Den Hexen geht es gut. Sie sind Teil einer 2,3-Milliarden-Dollar-Branche, deren Hauptgeschäfte Handlesen, Kartenlegen und Astrologie sind. Ihr Erfolg liegt, wie auch der von Geistern, an der unersättlichen Lust auf magischen und übernatürlichen Inhalt. Auf Plattformen wie TikTok lässt sich dieser Erfolg durch Views in Milliardenhöhe messen. Aber auch in Podcasts kann es spuken: Da ist die Geschichte einer Frau, die sich nach einem Ritual von einem Dämon verfolgt wähnte. Oder die Erzählungen eines Mannes, der denkt, er wäre von einem Dschinn sexuell missbraucht worden. Oder die Saga rund um eine Volksschullehrerin, die einen Mordversuch ihres Ex-Partners nur knapp überlebt hat und seitdem „Schattenmenschen“sieht. Das alles stammt aus dem US-Podcast „Otherworld“, in dem meist junge Menschen mit normalen Jobs von ihren paranormalen Erfahrungen erzählen.

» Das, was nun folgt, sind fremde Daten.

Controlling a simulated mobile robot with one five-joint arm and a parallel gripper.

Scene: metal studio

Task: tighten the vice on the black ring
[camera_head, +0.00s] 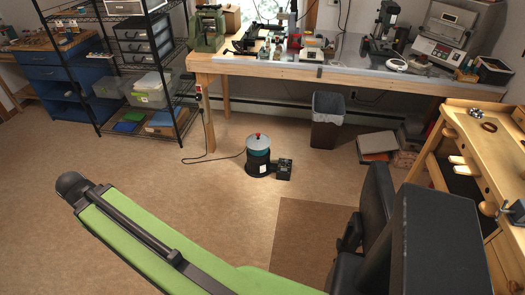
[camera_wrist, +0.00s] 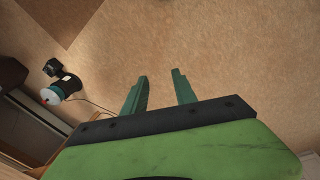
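A dark ring (camera_head: 489,127) lies on the light wooden workbench (camera_head: 475,152) at the right of the head view. It looks dark brown or black. A grey metal fitting that looks like a vice (camera_head: 515,212) is at the bench's front side, near the right picture edge. It is partly cut off, and its jaws cannot be made out. My gripper (camera_wrist: 160,76) shows in the wrist view with its two teal fingers apart and nothing between them, above bare floor. Neither ring nor vice shows in the wrist view.
A bin (camera_head: 327,120) stands under the long back bench (camera_head: 250,66). Wire shelving (camera_head: 178,75) is at left.

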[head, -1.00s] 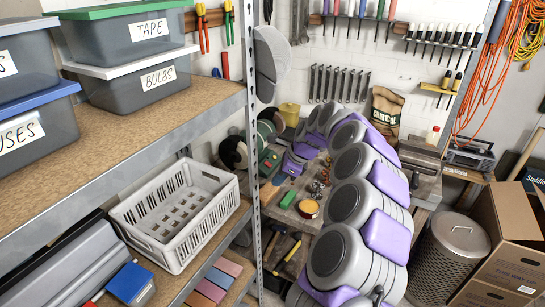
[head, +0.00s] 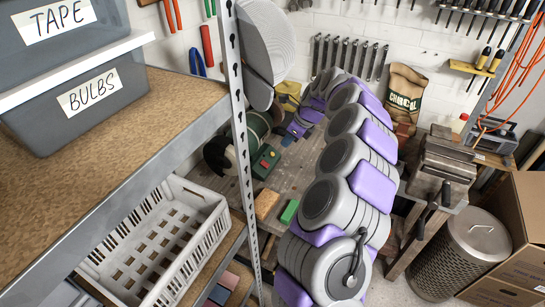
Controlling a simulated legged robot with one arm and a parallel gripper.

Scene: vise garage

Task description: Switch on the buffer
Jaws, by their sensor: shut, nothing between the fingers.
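The buffer (head: 256,122) stands at the back left of the workbench, with a dark green body and a pale and black wheel (head: 217,156) at its near end. The shelf post partly covers it. A green switch box (head: 266,161) with a small red part sits at its front right. My grey and purple arm reaches over the bench from the lower right. My gripper (head: 287,140) is small in the head view, just to the right of the switch box and apart from it as far as I can see. It is shut and empty.
A shelf post (head: 239,130) and white crate (head: 155,240) stand at the near left. A tan block (head: 267,204) and green block (head: 289,211) lie on the bench (head: 310,160). A vise (head: 440,165) is at right, above a metal bin (head: 465,255).

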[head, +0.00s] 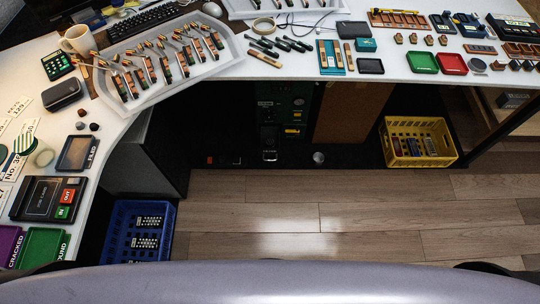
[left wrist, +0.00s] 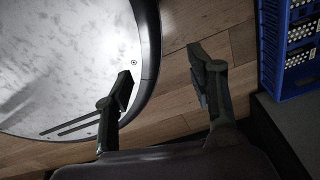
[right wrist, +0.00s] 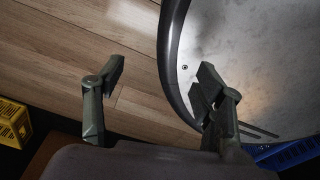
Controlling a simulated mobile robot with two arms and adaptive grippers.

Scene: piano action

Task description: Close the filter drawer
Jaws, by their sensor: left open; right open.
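A dark green unit (head: 285,105) with small yellow labels stands under the worktop in the head view. A small part with a pale front (head: 269,155) sits low on it, seemingly jutting out. It may be the filter drawer; its label is too small to read with certainty, and I cannot tell how far it is out. My left gripper (left wrist: 162,78) is open and empty above the wooden floor in the left wrist view. My right gripper (right wrist: 160,78) is open and empty above the floor in the right wrist view. Neither gripper shows in the head view.
A yellow crate (head: 447,156) stands on the floor at right, a blue crate (head: 166,213) at left. A brown panel (head: 350,112) is beside the green unit. A round silver knob-like thing (head: 318,157) is near it. The wooden floor (head: 300,215) between is clear. The white worktop (head: 290,65) overhangs.

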Nur ein amerikanisches Phänomen? Auch in Deutschland glauben fast sieben Prozent an Spuk, über 18 Prozent an Astrologie und fast 28 Prozent an Hellseherei, laut einer Umfrage des Instituts Kantar aus dem Jahr 2021. Im Vereinigten Königreich glauben 7,5 Millionen Erwachsene, dass sie von einer verstorbenen geliebten Person „durchs Leben geführt“werden.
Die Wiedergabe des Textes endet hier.